# START OF Records supplied

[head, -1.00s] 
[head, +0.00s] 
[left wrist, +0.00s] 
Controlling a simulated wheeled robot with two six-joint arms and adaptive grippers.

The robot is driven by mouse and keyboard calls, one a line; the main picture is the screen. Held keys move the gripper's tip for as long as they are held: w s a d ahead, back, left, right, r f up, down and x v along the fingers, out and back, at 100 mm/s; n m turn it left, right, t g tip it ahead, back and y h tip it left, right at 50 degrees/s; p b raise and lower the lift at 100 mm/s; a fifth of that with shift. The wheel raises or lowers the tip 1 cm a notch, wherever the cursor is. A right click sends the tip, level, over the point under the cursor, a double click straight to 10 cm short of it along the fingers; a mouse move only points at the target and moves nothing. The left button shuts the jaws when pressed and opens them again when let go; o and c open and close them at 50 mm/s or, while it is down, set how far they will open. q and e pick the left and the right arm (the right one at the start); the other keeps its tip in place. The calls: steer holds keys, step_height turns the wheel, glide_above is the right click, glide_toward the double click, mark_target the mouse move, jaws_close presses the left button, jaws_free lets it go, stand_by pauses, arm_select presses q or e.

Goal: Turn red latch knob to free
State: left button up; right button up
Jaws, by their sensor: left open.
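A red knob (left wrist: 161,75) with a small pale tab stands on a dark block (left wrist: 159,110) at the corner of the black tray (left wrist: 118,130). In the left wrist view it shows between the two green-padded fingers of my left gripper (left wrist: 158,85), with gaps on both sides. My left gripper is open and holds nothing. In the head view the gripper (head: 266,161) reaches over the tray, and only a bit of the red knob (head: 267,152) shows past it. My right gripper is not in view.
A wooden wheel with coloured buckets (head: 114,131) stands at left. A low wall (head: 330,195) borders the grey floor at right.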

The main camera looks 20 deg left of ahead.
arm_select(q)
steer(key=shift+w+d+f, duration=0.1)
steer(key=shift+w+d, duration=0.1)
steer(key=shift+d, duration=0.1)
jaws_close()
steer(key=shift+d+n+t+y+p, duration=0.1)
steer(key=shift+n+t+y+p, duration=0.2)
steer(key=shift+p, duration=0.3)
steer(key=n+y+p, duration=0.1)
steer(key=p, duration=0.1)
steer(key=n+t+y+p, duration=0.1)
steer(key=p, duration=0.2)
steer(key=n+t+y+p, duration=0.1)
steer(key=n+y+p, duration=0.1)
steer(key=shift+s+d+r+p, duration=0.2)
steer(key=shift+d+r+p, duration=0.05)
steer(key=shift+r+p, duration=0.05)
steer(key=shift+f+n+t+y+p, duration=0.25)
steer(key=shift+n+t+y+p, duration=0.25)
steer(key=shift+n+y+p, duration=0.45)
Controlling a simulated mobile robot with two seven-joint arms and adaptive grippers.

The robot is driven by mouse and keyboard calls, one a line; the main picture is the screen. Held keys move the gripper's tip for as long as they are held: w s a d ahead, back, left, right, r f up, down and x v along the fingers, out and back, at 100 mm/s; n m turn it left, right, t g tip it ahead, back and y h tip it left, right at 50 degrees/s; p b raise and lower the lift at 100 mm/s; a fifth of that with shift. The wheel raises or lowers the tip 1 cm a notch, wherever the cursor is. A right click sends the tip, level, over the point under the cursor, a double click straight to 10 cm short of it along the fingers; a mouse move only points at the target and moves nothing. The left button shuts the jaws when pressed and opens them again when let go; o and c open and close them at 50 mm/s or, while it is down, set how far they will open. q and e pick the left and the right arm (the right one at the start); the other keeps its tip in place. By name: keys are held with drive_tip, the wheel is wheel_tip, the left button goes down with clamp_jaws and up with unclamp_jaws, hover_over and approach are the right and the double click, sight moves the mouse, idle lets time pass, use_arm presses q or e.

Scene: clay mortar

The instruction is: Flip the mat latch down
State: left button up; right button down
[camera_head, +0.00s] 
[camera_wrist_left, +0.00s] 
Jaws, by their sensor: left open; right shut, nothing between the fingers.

# END OF Records supplied

* _Job_
Return exactly the lines from the line that has "The main camera looks 20 deg left of ahead." to the line that has "Controlling a simulated mobile", both of them included.

* _Answer to the exercise_
The main camera looks 20 deg left of ahead.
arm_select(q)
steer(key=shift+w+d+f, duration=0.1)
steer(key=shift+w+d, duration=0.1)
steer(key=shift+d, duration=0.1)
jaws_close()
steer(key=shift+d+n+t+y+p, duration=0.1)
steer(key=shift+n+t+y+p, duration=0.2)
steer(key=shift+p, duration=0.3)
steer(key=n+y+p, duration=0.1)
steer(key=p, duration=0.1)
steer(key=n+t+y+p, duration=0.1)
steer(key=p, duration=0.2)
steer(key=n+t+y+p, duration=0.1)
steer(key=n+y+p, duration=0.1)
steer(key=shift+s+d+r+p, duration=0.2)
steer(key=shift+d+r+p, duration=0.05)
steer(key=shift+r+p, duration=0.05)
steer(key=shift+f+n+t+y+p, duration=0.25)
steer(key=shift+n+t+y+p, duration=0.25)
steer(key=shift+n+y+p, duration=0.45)
Controlling a simulated mobile robot with two seven-joint arms and adaptive grippers.

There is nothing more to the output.